**STORED DATA:**
---+---
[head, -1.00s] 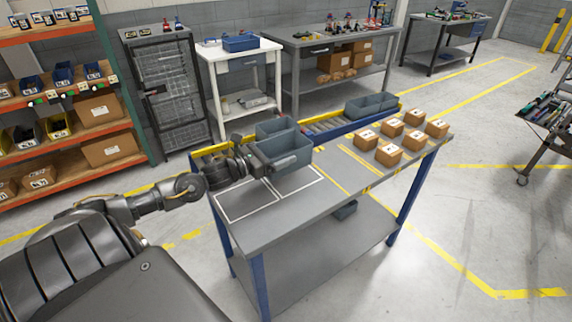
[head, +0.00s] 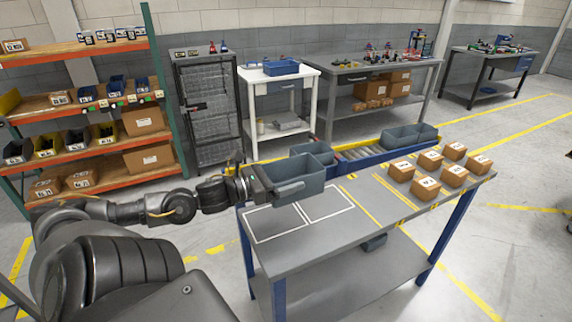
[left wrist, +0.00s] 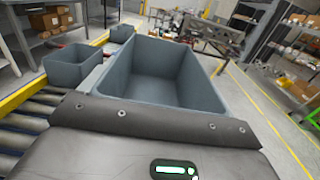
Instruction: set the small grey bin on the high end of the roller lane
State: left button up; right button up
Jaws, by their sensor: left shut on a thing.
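The small grey bin (head: 290,188) is upright, held above the near left of the grey table in the head view. My left gripper (head: 246,187) is shut on its left side. In the left wrist view the held bin (left wrist: 210,85) is empty, with the gripper (left wrist: 150,118) along its near wall. The roller lane (head: 362,152) runs behind the table between blue and yellow rails; its rollers (left wrist: 22,112) show at left in the wrist view. I cannot tell clearly which end is higher. My right gripper is out of view.
Another grey bin (head: 320,151) stands on the lane just behind the held one. More grey bins (head: 402,138) stand farther right. Several cartons (head: 428,187) sit on the right of the table (head: 330,232). White-outlined areas on its left are clear. An orange shelf (head: 75,105) stands at left.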

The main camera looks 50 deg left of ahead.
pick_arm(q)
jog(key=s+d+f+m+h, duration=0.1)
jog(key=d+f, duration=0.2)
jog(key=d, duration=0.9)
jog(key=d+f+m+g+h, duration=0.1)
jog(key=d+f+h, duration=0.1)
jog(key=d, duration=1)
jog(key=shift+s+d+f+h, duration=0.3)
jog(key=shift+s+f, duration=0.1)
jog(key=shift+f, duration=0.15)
---+---
**EXERCISE DETAILS:**
Reproduce the data above exactly, but only from the line containing "[left wrist, +0.00s]" through the line containing "State: left button up; right button up"; skip the pictures.

**FULL RESPONSE:**
[left wrist, +0.00s] 
Instruction: set the small grey bin on the high end of the roller lane
State: left button up; right button up

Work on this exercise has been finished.